Gericht: Oberverwaltungsgericht Berlin-Brandenburg
Beschluss verkündet am 29.11.2005
Aktenzeichen: OVG 2 S 115.05
Rechtsgebiete: VwGO, BauGB, BNatSchG, ROG, BbgNatSchG


Vorschriften:

VwGO § 80 Abs. 5 Satz 1
VwGO § 80 a Abs. 3 Satz 2
VwGO § 146 Abs. 4 Satz 6
BauGB § 5 Abs. 1
BauGB § 5 Abs. 3
BauGB § 36
BauGB § 212 a Abs. 1
BNatSchG § 34 Abs. 2
BNatSchG § 61 Abs. 1 Satz 1
ROG § 8
ROG § 9
BbgNatSchG § 26 d
1. Einer Gemeinde steht gegen eine Baugenehmigung für ein privilegiertes Außenbereichsvorhaben (Windkraftanlage), die unter Ersetzung ihres Einvernehmens erteilt worden ist, auch dann ein Abwehrrecht zu, wenn sie sich ausschließlich auf solche entgegenstehende öffentliche Belange beruft, die nicht speziell dem Selbstverwaltungsrecht zugeordnet sind (anders für immissionsschutzrechtliche Genehmigung VGH Kassel, Beschluss vom 27. September 2004 - 2 TG 1630/04 - zitiert nach Juris).

2. Ob ein privilegiertes Vorhaben im Außenbereich unzulässig ist, weil ihm Belange des Naturschutzes entgegenstehen, ist innerhalb einer die gesetzliche Wertung für den konkreten Einzelfall nachvollziehenden Abwägung zu ermitteln. Hierbei kommt der Lage in einem sog. Tabubereich nach der Richtlinie über tierökologische Abstandskriterien für die Errichtung von Windkraftanlagen in Brandenburg nicht in jedem Fall ein so hohes Gewicht zu, dass das Vorhaben trotz der grundsätzlichen Privilegierung bauplanungsrechtlich unzulässig wäre.


OVG 2 S 115.05

In der Verwaltungsstreitsache

hat der 2. Senat durch den Vorsitzenden Richter am Oberverwaltungsgericht Dr. Korbmacher, die Richterin am Oberverwaltungsgericht Dr. Broy-Bülow und den Richter am Oberverwaltungsgericht Hahn am 29. November 2005 beschlossen:

Tenor:

Die Beschwerde der Antragstellerin gegen den Beschluss des Verwaltungsgerichts Potsdam vom 16. Dezember 2004 wird zurückgewiesen.

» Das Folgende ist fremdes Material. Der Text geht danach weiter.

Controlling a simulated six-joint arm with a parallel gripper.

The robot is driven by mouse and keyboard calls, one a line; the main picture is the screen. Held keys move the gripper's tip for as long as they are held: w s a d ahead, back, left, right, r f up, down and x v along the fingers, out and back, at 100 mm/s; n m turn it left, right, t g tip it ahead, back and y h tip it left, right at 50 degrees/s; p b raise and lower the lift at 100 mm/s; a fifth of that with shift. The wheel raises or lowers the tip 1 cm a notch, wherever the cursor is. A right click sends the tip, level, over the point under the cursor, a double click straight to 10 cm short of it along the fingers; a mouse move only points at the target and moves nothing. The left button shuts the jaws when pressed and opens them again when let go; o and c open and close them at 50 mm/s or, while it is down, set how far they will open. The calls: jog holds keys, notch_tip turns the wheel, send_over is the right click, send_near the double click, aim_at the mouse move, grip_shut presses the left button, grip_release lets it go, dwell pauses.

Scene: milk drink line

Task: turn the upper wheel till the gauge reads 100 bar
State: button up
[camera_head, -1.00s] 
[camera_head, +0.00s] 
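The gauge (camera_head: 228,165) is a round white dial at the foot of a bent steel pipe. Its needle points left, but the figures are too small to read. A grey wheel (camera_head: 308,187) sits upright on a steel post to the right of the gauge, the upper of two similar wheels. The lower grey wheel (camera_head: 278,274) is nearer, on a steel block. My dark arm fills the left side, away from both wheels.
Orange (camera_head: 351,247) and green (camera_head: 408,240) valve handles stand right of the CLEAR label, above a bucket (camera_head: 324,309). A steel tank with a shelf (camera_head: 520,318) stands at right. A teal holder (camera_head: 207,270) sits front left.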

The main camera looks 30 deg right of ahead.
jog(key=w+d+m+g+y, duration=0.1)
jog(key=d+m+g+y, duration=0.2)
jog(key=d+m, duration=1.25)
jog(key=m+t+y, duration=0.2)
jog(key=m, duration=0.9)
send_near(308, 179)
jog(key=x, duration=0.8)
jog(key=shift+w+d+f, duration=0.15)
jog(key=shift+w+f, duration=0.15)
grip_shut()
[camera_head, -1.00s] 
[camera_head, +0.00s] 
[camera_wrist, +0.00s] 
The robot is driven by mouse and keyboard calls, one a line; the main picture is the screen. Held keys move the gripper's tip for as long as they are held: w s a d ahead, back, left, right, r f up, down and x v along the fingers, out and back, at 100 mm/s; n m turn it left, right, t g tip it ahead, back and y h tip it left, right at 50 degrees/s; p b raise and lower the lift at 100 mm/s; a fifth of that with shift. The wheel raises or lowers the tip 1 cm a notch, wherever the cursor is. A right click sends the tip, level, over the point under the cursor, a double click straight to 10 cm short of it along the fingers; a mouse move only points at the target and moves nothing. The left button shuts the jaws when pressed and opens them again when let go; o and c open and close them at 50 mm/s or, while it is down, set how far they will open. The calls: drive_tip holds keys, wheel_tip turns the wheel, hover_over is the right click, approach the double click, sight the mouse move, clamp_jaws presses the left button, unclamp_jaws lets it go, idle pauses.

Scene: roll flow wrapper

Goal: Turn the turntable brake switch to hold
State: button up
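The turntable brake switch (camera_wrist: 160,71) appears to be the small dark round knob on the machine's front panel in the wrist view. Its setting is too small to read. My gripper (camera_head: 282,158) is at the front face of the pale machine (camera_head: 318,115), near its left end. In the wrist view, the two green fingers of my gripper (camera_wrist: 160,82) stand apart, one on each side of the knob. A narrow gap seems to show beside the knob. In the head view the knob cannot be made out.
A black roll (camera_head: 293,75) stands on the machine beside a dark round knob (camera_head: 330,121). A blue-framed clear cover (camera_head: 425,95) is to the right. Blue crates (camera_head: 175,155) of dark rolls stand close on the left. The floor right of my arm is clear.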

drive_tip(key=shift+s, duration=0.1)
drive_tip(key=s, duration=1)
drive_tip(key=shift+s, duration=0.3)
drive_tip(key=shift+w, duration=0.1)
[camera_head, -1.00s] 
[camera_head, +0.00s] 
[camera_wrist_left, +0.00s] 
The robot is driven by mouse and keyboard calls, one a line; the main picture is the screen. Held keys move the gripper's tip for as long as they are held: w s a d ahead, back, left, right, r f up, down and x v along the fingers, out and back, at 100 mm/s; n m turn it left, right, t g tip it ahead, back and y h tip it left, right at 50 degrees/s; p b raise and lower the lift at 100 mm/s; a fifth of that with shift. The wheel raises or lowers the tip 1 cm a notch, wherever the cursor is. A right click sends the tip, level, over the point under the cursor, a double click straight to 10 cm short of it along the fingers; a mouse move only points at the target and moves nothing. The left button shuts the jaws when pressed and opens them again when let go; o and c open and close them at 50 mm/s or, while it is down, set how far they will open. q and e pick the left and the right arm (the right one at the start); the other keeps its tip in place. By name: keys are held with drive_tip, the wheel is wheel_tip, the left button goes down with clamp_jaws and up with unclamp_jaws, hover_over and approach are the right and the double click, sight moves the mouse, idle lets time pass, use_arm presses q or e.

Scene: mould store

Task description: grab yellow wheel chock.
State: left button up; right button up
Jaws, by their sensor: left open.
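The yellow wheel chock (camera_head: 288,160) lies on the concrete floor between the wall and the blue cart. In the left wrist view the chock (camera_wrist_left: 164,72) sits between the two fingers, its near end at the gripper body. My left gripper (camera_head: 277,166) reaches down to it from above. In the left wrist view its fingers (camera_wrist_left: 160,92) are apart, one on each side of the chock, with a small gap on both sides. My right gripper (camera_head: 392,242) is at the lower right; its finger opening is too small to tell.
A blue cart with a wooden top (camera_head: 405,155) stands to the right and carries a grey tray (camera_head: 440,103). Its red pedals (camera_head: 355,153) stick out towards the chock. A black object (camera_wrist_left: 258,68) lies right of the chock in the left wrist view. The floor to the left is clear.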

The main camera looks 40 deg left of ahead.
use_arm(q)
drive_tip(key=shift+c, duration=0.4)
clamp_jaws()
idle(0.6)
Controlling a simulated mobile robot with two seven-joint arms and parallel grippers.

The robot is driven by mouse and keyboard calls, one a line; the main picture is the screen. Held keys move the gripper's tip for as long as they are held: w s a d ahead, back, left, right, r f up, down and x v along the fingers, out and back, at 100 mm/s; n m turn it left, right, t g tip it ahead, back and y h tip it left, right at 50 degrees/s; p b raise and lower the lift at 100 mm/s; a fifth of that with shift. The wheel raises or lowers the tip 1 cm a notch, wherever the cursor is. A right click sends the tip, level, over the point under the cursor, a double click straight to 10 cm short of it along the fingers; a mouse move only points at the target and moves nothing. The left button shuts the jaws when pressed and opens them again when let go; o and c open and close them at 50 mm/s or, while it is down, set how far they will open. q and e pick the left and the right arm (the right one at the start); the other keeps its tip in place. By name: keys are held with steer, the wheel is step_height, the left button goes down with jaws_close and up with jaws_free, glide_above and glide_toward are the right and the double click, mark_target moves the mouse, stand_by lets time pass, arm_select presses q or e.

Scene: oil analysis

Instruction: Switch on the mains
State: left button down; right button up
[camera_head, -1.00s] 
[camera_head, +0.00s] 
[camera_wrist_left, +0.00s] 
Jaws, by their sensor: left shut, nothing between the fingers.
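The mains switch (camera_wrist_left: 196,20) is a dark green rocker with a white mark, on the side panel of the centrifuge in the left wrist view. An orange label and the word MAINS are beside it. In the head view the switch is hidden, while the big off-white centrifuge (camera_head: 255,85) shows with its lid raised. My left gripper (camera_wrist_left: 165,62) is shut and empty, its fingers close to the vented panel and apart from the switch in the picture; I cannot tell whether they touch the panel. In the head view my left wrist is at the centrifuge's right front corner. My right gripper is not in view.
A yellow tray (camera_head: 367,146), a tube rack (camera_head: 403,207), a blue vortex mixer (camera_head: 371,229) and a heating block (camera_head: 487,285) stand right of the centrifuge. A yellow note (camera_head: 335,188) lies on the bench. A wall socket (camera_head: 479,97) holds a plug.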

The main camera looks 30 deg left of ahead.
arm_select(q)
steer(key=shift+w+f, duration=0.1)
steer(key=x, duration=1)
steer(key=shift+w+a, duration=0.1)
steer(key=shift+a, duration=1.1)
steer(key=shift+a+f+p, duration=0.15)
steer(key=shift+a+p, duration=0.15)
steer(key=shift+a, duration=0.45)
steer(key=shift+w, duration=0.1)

Die Antragstellerin trägt die Kosten des Beschwerdeverfahrens.

Der Streitwert wird für das Beschwerdeverfahren auf 15 000 EUR festgesetzt.

Gründe:

I.

Mit Bescheid vom 5. April 2004 erteilte der Antragsgegner dem Beigeladenen eine Baugenehmigung für die Errichtung einer Windkraftanlage auf dem Gemeindegebiet der Antragstellerin unter Ersetzung des wegen der zu erwartenden Umweltbeeinträchtigungen verweigerten gemeindlichen Einvernehmens. Den Widerspruch der Antragstellerin wies der Antragsgegner mit Widerspruchsbescheid vom 16. November 2004 zurück. Mit dem angefochtenen Beschluss hat das Verwaltungsgericht den Antrag der Antragstellerin, die aufschiebende Wirkung des Widerspruchs gegen die Baugenehmigung anzuordnen, abgelehnt.

II.

Die Beschwerde der Antragstellerin hat keinen Erfolg. Die angefochtene Entscheidung des Verwaltungsgerichts ist nicht aus den von der Antragstellerin dargelegten Gründen, auf deren Prüfung das Oberverwaltungsgericht gemäß § 146 Abs. 4 Satz 6 VwGO beschränkt ist, zu beanstanden. Bei der nach § 80 a Abs. 3 Satz 2 in Verbindung mit § 80 Abs. 5 Satz 1 VwGO vorzunehmenden Abwägung der widerstreitenden privaten und öffentlichen Interessen überwiegt das Interesse des Beigeladenen an der unverzüglichen Ausnutzung der unter Ersetzung des gemeindlichen Einvernehmens erteilten Baugenehmigung für die Errichtung der Windkraftanlage das Interesse der Antragstellerin, von der - nach § 212 a Abs. 1 BauGB als Regelfall vorgesehenen - sofortigen Vollziehung der Baugenehmigung vorerst verschont zu bleiben. Die gegen die Baugenehmigung vom 5. April 2004 in der Gestalt des Widerspruchsbescheids vom 16. November 2004 inzwischen erhobene Klage wird bei summarischer Prüfung voraussichtlich erfolglos bleiben. Zwar ist entgegen der Auffassung des Verwaltungsgerichts davon auszugehen, dass sich die Antragstellerin im vorliegenden Verfahren auch darauf berufen kann, dass dem Vorhaben des Beigeladenen öffentliche Belange, die nicht speziell ihrem Selbstverwaltungsrecht zugeordnet sind, entgegenstehen (1.). Die Ersetzung des gemeindlichen Einvernehmens gemäß § 36 Abs. 2 Satz 3 BauGB ist jedoch voraussichtlich nicht zu beanstanden, weil bei summarischer Prüfung nicht ersichtlich ist, dass dem Vorhaben Belange des Naturschutzes entgegenstehen (2.).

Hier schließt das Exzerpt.